Indeed there has been controversy and confusion surrounding biofuels as the nation begins to turn to renewable home-grown energy sources. Simms says the GBC recognizes that corn ethanol is a bridge to cellulosic ethanol, and that there are other options. "Biofuels, such as E85 and biodiesel, are not the lone solution to our energy, fuel and transportation issues," she says. "Biofuels, which are a clean, domestic resource, are a part of the solution that includes hybrid-vehicle technology, increased mass transit and higher efficiency vehicles."

An E85 Model
The GBC believes the steps it's taken to increase Colorado's use of E85 can be emulated by others. "This group has enabled the state to grow the infrastructure of biofuels sites from 11 more than a year ago to almost 100 sites today," Hale says. "I would like to continue to increase the number of all government agencies that have partnered toward these common goals, and continue to search for opportunities that expand infrastructure of all alterative fuels and alternative transportation technologies."
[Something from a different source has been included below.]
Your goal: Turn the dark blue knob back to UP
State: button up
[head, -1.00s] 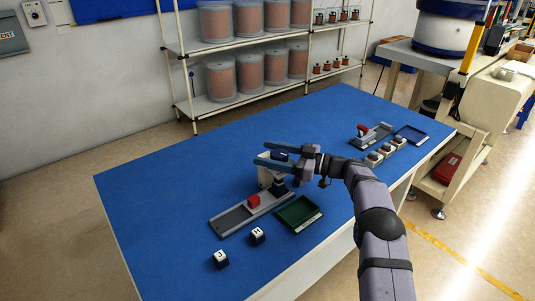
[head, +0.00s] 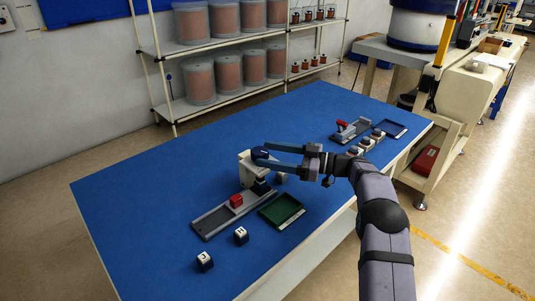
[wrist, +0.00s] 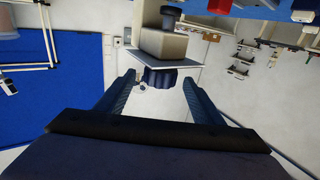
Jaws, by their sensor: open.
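The dark blue knob (head: 259,153) sits on the side of a pale upright block stand (head: 246,168) on the blue table. In the wrist view the ribbed knob (wrist: 160,78) shows in front of a grey plate, between my two finger ends. My gripper (head: 266,154) is open, with its fingers pointing left at the knob and the tips around its near end. In the wrist view a gap shows between the knob and each finger of the gripper (wrist: 159,82). Any mark for UP is too small to read.
In front of the stand lie a grey rail (head: 215,223) with a red block (head: 236,200), a green tray (head: 282,212) and two white-topped cubes (head: 241,235). The table's left part is clear.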

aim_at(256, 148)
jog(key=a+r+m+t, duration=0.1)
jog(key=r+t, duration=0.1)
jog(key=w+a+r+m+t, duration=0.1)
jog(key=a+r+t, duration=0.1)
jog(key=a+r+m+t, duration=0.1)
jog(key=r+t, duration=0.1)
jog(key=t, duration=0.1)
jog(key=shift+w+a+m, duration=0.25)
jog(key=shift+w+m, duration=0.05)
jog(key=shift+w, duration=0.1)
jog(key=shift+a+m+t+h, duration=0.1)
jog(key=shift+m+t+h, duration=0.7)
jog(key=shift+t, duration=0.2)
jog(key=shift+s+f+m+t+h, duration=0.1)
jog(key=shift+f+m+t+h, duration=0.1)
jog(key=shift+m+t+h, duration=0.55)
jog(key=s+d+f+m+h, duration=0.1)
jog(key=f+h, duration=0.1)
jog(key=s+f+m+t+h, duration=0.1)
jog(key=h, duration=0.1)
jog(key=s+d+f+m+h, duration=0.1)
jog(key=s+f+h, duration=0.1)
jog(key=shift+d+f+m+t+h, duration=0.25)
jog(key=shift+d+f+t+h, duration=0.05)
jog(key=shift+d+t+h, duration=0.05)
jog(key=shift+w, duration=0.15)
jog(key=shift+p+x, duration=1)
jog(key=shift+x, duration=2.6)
It seems that Colorado's success hasn't gone unnoticed. "In the past year, I have been contacted by eight other state energy offices, dozens of local communities throughout the nation, and officials from Brazil and Puerto Rico, who want to learn about our work here," Simms says. "What has happened in Coloradoa state outside of the Corn Belthas been inspiring."

In 2006, Colorado was awarded a Maximizing Alternative Fuels grant from the U.S. DOE to work on the development of E85 in the state. "By leveraging this with other funding sources, and publicizing the state and federal tax incentives for infrastructure support, Colorado's program has been recognized as a model for promoting biofuels," Simms says.

Simms says the state currently has some 300,000 FFV owners and they will continue to educate the public on the benefits of utilizing biofuels and Rocky Mountain E85.